- Data extract
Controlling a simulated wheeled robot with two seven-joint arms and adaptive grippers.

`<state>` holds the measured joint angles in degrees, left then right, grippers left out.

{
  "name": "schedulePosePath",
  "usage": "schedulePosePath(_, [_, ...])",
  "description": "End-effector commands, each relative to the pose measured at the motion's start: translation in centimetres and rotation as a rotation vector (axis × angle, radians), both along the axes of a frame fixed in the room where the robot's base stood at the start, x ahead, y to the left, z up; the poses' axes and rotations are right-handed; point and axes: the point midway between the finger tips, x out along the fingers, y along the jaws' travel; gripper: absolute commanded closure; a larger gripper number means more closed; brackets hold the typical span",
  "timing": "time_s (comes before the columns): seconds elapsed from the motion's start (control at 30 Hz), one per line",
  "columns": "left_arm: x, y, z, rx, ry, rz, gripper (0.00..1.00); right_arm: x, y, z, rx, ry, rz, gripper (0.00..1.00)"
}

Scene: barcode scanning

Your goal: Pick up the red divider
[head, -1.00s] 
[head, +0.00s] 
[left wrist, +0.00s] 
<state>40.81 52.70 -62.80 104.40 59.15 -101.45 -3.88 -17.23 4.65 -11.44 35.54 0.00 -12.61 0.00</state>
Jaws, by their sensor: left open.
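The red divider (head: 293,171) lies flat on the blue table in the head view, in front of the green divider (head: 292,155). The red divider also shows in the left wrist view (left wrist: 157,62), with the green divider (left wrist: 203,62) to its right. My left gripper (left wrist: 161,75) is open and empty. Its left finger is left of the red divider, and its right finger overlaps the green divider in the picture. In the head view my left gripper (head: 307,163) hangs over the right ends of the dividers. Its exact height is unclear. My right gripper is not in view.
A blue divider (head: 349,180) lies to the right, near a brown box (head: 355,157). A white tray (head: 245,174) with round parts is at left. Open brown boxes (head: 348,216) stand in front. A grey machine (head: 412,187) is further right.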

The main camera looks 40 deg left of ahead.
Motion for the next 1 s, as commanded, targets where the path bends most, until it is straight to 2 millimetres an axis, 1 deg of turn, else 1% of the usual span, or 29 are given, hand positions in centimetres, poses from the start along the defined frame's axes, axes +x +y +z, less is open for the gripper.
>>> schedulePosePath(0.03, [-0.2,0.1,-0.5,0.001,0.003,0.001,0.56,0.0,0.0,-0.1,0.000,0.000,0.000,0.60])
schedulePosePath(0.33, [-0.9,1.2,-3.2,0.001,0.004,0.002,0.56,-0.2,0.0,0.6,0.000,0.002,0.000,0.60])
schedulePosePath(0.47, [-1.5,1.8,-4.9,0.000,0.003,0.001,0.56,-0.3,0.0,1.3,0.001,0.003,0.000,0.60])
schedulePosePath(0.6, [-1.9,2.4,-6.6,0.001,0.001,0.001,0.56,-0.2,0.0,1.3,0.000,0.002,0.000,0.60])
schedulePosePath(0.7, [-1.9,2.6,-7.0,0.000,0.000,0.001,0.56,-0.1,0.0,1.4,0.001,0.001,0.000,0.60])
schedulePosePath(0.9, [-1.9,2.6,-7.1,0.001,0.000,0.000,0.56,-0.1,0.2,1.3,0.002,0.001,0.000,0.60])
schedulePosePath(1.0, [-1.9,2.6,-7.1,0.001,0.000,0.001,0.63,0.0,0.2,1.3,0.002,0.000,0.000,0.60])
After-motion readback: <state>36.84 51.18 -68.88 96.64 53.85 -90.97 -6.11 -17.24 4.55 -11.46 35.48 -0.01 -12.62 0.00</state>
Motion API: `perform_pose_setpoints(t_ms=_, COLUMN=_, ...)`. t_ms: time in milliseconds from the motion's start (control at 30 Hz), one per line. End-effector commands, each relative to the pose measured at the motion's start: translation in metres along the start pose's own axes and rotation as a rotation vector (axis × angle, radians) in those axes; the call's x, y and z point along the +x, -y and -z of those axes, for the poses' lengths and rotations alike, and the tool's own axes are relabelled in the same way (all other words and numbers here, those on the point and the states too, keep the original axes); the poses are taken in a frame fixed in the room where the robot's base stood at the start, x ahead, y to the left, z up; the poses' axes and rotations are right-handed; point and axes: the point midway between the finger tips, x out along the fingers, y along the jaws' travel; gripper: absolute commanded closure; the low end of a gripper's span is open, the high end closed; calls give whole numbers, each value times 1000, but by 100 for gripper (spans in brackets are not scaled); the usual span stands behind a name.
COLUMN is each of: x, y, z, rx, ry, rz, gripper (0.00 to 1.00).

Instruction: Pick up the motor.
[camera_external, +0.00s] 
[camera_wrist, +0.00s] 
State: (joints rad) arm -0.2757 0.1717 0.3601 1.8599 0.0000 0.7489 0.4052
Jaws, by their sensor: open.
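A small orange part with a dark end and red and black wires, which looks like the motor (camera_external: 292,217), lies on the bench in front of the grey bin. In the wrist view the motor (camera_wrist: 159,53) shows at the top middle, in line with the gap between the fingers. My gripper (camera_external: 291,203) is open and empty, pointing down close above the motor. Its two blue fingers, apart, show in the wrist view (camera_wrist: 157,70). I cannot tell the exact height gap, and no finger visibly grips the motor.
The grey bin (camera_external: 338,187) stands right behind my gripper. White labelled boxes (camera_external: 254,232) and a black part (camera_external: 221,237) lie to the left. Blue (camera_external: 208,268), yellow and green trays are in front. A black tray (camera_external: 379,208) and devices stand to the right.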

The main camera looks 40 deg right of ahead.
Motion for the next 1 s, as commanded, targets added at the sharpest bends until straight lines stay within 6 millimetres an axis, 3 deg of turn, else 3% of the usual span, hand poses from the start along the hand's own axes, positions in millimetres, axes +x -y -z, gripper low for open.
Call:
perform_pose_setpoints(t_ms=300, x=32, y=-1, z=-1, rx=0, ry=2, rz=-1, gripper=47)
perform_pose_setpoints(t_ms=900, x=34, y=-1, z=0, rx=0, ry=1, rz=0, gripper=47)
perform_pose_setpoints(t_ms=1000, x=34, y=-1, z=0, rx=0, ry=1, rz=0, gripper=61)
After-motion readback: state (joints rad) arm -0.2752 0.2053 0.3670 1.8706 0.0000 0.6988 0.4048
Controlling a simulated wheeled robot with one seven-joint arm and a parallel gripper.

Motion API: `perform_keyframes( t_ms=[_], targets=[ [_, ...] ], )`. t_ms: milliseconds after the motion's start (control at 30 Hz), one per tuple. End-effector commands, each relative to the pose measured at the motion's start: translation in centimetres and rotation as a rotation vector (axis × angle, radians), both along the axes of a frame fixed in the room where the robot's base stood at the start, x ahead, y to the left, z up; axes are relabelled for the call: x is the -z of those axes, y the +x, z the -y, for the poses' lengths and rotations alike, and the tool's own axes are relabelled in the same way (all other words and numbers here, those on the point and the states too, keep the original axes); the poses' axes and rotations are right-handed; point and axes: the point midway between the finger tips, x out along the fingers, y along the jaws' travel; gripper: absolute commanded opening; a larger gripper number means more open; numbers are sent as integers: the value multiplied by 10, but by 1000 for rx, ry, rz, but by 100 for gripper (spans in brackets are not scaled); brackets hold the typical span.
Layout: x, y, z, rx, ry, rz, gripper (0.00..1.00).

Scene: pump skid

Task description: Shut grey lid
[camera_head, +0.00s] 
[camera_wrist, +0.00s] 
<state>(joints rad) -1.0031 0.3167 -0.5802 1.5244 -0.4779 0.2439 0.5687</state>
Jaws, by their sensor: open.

- Exercise prompt
Only the lines from the one that contains "<state>(joints rad) -1.0031" to the end of the data should be output, exactly as they appear.

- Answer to this problem
<state>(joints rad) -1.0031 0.3167 -0.5802 1.5244 -0.4779 0.2439 0.5687</state>
Jaws, by their sensor: open.

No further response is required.